This is part of my March post over at my Patreon.
Cmrn Knzlmn Presents Ernest Hemingway’s The Old Man and the Sea is the finale of my trilogy of “water games” of On August 11 . . . and 2015: A Year in Review. They’re all, in one way or another, about inevitability, and they follow a pretty familiar pattern of mine where I pick some arbitrary mechanic that drives home a point of futility. I feel like there’s something rhetorically powerful in the small/micro game format that I’ve been working in for the past little while, and the feedback that I’ve received (positive and negative) makes me think that the reception I’m trying to get is definitely what’s being felt by players.
Why “water games”? When I was working on Epanalepsis, I was reading a lot of interviews with Lars Von Trier, a director who works in what is broadly called “European art cinema.” Most of those interviews were about specific projects contextualized in his body of work, and he continually referred back to trilogies of work that had not been planned as them (the Europa trilogy, the USA trilogy, and his most recent depressive trilogy are all in there).
So, in that always-retrospective model, the three games I mentioned above are the Water Trilogy.
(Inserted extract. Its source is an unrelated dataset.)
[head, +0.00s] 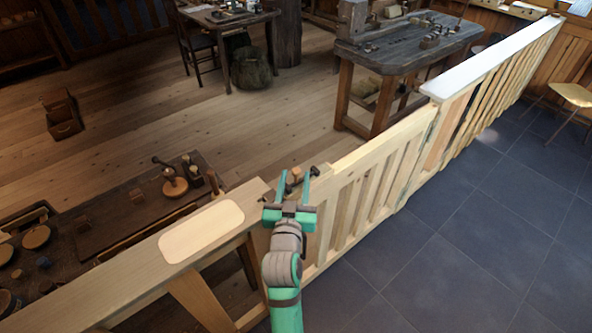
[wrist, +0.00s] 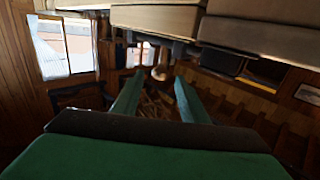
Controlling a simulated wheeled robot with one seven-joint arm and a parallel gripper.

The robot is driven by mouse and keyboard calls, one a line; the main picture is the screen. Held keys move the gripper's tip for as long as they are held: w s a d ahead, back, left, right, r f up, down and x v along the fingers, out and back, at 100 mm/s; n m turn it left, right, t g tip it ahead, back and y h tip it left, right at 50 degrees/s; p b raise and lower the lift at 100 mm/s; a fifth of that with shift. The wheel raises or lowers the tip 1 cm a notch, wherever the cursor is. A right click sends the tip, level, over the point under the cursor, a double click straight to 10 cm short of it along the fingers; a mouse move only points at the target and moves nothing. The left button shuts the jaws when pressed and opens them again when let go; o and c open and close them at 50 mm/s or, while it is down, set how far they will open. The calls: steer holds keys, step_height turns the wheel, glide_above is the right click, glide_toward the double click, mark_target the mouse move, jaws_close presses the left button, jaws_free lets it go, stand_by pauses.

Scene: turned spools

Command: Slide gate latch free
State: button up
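The low wooden gate (head: 365,185) stands in line with the railing and looks shut. Its latch (head: 296,173), dark metal with a small wooden knob, sits on top where the gate meets the post. My gripper (head: 297,176) is at the latch, with its two teal fingers apart, one on each side of the knob. In the wrist view, the open fingers (wrist: 158,88) point toward a small round knob (wrist: 160,73), seen between their tips. I cannot tell whether a finger touches it. My gripper hides part of the latch and post.
A wide wooden rail with a pale pad (head: 202,231) runs to the lower left. A dark bench (head: 135,205) with turned pieces stands behind it. A heavy workbench (head: 408,45) stands beyond the gate. The plank floor (head: 215,115) behind the gate is mostly clear.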

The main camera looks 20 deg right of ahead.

I didn’t make any of them with the others in mind, and yet they cohere into something particular. It’s always a view from the side, and only in the latest one is there a glimpse into the water.
The first time I saw the ocean I was probably thirteen or fourteen years old, and the horizon just stretched out forever. It was this weird, 2D plane, and I saw in the sand and just looked at it for hours while the people I was with got progressively more annoyed at my lack of interaction with the landscape. I didn’t, and don’t, care to be in the ocean. The minute I got out to my neck and realized that I could just be swept out to sea was a hairline that I’m not willing to approach again. I didn’t spend much time in the ocean.
I haven’t thought about any of that until just now, the moment of writing, but there’s something about that teenaged moment of looking at the flatline of whatever is out there that has stuck with me. It’s the line that the boat waits on, headed toward the shore, or at least headed to somewhere. It’s a line that could give way unto anything, and yet so much can just rest on it.